Now that President Obama has opened relations with Cuba, and plans to
visit this month, Canadians are saying, "Let's get down there before
Americans ruin the place." Too late: the ruin began with the 1959
revolution.

Many Canadians' understanding of modern Cuba come from scenes in
Godfather II where the mafia, and a military dictatorship ran the
country into the ground. To paraphrase George Santayana's aphorism,
those who cannot remember the past are condemned to have Hollywood teach
it to them.

Life under dictator Fulgencio Batista certainly wasn't a proud time for
Cuba. But here's what we forget: Cuba had an economy that grew
throughout the 1950s with rising industrial and agricultural wages
comparable to those in Europe. Workers were entitled to one-month paid
holiday, an eight-hour workday (going back to 1933), and mothers were
given six-weeks leave before and after childbirth.
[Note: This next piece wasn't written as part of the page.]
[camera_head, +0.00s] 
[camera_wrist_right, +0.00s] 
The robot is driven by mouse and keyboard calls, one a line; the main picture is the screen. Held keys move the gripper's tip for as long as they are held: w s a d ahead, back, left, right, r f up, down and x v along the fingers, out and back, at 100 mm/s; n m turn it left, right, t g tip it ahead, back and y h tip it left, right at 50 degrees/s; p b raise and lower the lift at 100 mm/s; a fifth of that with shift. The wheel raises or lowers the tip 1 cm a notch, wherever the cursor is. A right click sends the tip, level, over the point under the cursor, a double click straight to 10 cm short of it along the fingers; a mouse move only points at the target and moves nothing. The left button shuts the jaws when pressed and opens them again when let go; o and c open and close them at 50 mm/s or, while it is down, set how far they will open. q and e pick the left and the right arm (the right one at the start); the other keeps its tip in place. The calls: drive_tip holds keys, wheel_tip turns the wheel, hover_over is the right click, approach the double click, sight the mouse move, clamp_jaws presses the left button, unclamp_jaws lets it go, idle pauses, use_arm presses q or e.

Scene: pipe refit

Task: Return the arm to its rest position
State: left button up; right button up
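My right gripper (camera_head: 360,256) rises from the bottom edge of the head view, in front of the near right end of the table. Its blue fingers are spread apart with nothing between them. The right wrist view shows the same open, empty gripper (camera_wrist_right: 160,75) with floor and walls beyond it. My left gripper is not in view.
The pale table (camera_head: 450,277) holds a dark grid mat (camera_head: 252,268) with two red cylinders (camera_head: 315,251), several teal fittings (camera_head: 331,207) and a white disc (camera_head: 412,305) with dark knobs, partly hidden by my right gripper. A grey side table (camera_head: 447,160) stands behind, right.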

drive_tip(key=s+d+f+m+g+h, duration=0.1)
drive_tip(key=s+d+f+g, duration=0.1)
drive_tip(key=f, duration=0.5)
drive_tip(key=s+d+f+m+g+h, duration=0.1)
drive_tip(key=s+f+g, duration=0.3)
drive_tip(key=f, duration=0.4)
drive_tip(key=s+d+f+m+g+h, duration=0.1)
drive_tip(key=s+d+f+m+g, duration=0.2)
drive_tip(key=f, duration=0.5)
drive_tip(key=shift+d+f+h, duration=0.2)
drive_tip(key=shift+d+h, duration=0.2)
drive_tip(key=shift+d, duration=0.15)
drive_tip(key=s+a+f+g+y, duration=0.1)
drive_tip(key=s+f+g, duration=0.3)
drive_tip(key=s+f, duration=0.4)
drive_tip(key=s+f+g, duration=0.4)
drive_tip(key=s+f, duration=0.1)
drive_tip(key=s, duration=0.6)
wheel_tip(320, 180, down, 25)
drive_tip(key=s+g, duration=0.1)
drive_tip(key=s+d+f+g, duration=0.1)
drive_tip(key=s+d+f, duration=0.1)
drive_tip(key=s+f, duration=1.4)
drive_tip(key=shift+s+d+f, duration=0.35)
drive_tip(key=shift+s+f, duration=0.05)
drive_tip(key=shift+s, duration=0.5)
Although GDP per capita was one-sixth that of the U.S.,
pre-revolutionary Cuba enjoyed Latin America's highest per capita
consumption of meats, fruits and vegetables along with high levels of
ownership of cars, telephones and radios. There were 58 different daily
newspapers.

By the late 1950s, Cuba had more doctors per capita than the U.K. and
the lowest infant-mortality rate in Latin America and the 13th-lowest in
the world. Today, hard currency is earned by sending talented doctors
abroad while their families are held back to discourage defections.

The Castro government boasts about its education system, but according
to the UN, pre-revolution Cuba already had a literacy rate higher than
Spain's at the time. Cuba's spending on education in the 1950s was the
highest in Latin America as a share of GDP.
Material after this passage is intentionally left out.